After attending law school, he practiced employment and labor law for three decades at Taft Stettinius & Hollister in Cincinnati, Ohio. Rowing remained a passion, and he encouraged others to try it, coaching them in his spare time. He helped establish a number of rowing clubs and was instrumental in organizing 15 national collegiate rowing championships.

Three years ago Engeman read about a young Iraqi man who risked his life to row on the Tigris River in war-torn Iraq. At night that rower was one of thousands of security guards who have made Baghdad a safer place. That kind of determination got Engeman’s attention. Though he was half a world away and the logistics were daunting, he set his sights on meeting that fellow and helping him.

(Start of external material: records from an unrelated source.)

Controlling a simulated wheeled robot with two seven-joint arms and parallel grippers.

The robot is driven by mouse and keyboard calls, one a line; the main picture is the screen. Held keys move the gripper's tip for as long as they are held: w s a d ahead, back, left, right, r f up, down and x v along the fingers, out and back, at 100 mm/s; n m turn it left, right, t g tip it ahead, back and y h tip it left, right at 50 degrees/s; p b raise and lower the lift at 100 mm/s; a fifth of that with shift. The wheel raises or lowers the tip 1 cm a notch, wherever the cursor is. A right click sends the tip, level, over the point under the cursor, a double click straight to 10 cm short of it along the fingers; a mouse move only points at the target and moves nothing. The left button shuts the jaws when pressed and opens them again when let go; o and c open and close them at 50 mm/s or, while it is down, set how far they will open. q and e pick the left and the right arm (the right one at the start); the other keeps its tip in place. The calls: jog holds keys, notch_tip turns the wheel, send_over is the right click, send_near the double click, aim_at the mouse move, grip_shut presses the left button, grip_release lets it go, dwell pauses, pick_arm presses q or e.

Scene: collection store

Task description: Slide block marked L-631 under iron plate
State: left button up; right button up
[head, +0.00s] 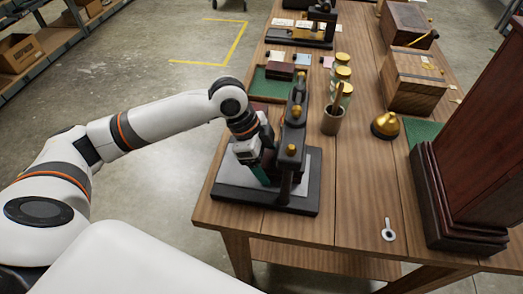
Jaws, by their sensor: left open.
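My left gripper (262,160) is open, with its fingers pointing down over the near part of a dark press-like stand. A teal-green piece shows at its fingertips; I cannot tell whether it is a finger pad or a separate block. The stand has a black frame with brass knobs (293,122) and a dark base with a pale grey top (234,174). I cannot tell which part is the iron plate, as the gripper and frame cover the middle. No marking L-631 is legible. A dark red block (280,70) lies on a green mat farther back. My right gripper is not in view.
Jars (341,75), a cup with a wooden handle (333,120) and a brass bell (385,125) stand right of the stand. Wooden boxes (415,82) and a tall dark red case (475,150) line the right. A small ring-ended tool (388,230) lies on clear tabletop in front.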

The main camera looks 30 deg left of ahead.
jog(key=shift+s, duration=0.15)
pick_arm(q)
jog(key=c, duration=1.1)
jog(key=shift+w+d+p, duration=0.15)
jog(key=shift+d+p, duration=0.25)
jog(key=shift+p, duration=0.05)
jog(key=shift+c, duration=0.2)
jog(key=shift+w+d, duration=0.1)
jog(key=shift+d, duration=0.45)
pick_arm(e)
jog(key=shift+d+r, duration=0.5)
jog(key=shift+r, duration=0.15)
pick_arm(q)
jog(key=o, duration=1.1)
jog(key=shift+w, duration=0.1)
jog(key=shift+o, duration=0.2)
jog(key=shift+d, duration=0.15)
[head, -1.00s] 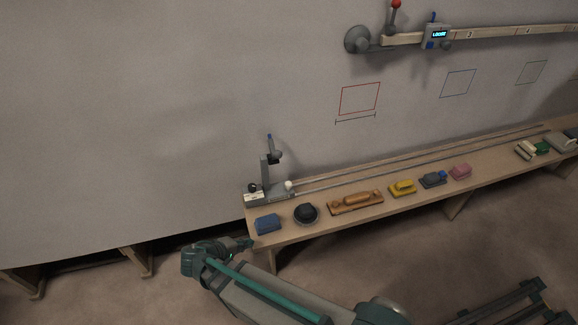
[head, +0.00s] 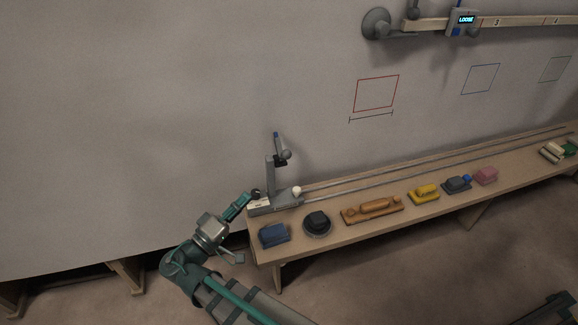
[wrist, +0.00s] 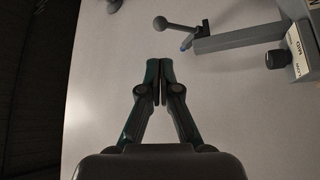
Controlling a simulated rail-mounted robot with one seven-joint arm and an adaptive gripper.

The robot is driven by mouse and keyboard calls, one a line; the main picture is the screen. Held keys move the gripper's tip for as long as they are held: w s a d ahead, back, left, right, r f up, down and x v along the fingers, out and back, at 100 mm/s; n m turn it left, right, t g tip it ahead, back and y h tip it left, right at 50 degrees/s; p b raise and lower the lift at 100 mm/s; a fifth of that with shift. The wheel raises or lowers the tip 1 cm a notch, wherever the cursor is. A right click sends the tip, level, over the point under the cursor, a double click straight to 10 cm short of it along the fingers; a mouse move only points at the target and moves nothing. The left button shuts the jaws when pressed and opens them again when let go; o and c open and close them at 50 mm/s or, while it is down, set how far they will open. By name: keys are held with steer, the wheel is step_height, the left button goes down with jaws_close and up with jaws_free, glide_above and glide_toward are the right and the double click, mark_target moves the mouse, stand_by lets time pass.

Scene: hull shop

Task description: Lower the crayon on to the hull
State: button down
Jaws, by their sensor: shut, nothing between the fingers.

“It wasn’t just that the young man was rowing in difficult circumstances,” says Engeman. “It’s the attitude of these guys and what they have shown us.” Inspired by the film Invictus, which told the story of a South African rugby team that helped a country to heal, Engeman thought rowing could help Iraqis pull together, past the politics and war that dominated their lives.

He traveled to the 2009 World Rowing Championships in Poland, where he met with Iraqi rowing officials, and they began to put together the resources needed to bring coaching and support to the Iraqi athletes. With assistance from the U.S. State Department, the International Olympic Committee, and the International Rowing Federation, he and Bruce Smith, head of Community Rowing in Boston, Mass., traveled to Lake Dokan, 200 miles north of Baghdad, a relatively serene place to train compared to the Tigris.

Sunni, Shia, and Kurdish rowers came from near and far, setting aside their differences for the chance to improve their skills. They went through their paces on the lake and practiced with indoor rowing machines called ergometers, or “ergs.” Over the course of several days Engeman, Smith, and Abdul Salam Dawood of the Iraqi Rowing and Canoe Federation assessed the skill and physical condition of the Iraqi national team. The rowers’ skill level received high marks; their fitness level needed work.

Engeman and Smith helped bring six of the rowers and two coaches to the U.S. last fall to help them train for the 2010 Asian Games in China, and looking beyond that, the London Olympics in 2012. For six weeks the Iraqi rowers trained in Boston; in Princeton, with the U.S. national team; and in Cincinnati, Bill Engeman’s home turf.

In between training sessions there was time for the Iraqis to connect with Americans in ways that transcend the numbing effects of war.

On the Charles River they crewed eight-man sculls with U.S. veterans of the war in Iraq and taught the Americans the basics of the sport. At an elementary school near Cincinnati, the athletes showed students how they train on an erg and participated in a two-way question and answer session, mostly about sports. The children wrote down wishes for the athletes, folded them into origami boats, and gave them all away with handshakes.

Weeks later rower Haidar Hamarasheid took home Iraq’s first-ever medal in the Asian Games with a bronze in the men’s single scull. Haidar Nawzad and Hamzah Hussein Jebur are considered the team’s best hope to compete at the London games. (Iraq has participated in 12 Olympics and has only one medal in any sport—for weightlifting in 1960.)

Nawzad and Hussein returned to training on the Tigris River, crossing multiple security checkpoints to and from their homes. Sometimes their training area is so restricted that they have to row in tight circles if they row at all. But they are determined. Nawzad, often the spokesman for the group, points out the most compelling thing about the challenge. “Being at your best at something gives a man hope.”

Engeman was recently honored as the 2010 U.S. Rowing Association Man of the Year for his contributions to the sport. He humbly accepted the honor, but true to form immediately shifted focus back to his intrepid Iraqi friends. He will travel to Iraq again to see the Rowing Championship on the Tigris River in May. “My wife, Nancy, is quite a fan, too,” he said. "She’s making plans for us to attend the London 2012 Olympics.”

With more hard work and a bit of luck, the Iraqi team will be there, too.